** Start TASK INPUT **

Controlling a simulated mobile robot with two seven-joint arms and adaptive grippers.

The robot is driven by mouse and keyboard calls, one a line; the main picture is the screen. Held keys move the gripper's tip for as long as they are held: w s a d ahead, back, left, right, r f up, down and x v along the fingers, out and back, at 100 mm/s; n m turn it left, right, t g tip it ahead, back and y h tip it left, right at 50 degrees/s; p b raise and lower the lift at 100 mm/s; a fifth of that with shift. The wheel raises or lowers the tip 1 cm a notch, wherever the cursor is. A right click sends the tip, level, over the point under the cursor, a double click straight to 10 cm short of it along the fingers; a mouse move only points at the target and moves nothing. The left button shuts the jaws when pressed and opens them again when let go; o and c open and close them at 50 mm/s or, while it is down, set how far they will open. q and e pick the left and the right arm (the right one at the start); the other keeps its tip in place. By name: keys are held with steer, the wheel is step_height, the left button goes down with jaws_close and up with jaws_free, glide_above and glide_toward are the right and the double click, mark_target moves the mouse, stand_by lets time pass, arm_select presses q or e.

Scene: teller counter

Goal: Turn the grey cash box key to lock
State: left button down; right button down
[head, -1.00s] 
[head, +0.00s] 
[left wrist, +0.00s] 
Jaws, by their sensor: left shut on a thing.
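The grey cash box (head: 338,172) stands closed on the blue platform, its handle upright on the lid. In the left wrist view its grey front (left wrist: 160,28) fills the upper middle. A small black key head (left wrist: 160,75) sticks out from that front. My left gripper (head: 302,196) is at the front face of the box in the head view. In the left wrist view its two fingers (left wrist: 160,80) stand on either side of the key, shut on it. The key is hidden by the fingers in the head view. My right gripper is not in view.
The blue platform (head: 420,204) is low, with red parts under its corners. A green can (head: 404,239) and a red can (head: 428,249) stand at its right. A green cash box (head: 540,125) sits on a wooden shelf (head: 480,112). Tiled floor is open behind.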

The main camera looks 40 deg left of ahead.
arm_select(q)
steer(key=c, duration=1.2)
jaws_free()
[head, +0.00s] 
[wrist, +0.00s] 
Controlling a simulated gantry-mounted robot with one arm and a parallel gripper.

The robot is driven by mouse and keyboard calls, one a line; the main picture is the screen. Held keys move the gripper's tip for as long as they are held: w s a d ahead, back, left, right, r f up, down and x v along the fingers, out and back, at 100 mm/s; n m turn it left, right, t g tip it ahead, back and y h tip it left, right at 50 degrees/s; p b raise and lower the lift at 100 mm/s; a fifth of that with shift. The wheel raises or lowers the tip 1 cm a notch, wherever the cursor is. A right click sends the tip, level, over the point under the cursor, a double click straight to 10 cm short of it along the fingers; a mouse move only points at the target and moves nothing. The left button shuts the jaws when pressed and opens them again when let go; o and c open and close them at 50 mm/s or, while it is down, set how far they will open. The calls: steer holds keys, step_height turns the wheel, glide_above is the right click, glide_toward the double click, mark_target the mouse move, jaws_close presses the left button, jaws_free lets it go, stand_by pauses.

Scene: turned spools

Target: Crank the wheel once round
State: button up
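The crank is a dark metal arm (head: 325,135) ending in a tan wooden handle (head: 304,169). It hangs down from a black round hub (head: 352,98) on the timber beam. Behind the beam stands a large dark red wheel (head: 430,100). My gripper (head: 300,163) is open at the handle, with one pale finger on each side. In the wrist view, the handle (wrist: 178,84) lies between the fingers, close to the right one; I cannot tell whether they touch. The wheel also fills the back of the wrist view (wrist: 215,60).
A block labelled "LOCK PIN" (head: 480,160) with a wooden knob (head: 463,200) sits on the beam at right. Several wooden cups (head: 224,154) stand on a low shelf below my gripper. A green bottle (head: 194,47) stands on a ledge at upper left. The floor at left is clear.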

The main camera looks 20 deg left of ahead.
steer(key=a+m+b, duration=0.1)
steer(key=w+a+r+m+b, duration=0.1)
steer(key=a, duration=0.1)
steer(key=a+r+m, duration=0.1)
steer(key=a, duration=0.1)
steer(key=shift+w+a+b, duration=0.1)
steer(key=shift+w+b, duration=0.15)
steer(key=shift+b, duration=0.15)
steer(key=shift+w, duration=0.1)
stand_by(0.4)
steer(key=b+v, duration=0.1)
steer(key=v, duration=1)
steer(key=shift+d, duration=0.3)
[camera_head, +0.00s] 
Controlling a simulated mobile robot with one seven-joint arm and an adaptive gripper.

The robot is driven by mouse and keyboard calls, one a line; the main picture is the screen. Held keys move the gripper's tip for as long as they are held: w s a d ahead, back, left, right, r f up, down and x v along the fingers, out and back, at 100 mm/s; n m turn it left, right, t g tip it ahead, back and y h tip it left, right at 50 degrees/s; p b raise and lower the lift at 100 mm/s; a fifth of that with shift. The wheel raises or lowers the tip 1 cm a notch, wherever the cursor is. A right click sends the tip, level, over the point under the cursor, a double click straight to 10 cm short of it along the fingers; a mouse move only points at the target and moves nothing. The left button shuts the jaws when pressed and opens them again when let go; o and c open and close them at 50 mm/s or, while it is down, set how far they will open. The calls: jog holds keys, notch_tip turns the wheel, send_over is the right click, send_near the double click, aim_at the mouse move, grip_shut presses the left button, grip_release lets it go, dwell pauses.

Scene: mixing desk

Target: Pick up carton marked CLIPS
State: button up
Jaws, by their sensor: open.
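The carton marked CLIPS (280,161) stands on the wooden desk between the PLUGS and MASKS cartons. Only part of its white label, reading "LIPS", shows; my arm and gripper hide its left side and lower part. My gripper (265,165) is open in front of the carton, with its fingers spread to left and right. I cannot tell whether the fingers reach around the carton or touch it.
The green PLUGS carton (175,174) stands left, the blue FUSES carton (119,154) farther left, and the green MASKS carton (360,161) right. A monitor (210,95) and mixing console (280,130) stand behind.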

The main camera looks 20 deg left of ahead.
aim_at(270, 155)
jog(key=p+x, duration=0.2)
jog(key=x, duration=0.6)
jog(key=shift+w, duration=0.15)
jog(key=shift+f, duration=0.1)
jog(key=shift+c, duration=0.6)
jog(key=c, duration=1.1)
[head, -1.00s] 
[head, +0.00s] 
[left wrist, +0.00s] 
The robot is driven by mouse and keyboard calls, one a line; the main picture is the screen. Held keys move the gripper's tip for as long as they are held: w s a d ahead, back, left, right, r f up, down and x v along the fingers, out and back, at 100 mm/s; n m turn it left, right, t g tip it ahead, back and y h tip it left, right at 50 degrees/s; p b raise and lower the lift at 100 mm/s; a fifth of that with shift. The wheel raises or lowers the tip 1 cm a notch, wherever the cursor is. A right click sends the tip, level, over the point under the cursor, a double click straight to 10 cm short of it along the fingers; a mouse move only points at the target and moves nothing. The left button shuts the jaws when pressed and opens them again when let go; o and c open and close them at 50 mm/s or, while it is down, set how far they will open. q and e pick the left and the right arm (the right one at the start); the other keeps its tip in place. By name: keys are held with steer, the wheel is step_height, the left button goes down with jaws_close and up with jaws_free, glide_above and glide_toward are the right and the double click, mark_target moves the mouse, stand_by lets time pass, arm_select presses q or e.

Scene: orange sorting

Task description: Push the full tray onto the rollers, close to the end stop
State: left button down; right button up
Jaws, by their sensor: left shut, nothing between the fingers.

** End TASK INPUT **

TASK TO CARRY OUT: Extract every line above that contains the word "joint".

EXERCISE SOLUTION:
Controlling a simulated mobile robot with two seven-joint arms and adaptive grippers.
Controlling a simulated mobile robot with one seven-joint arm and an adaptive gripper.

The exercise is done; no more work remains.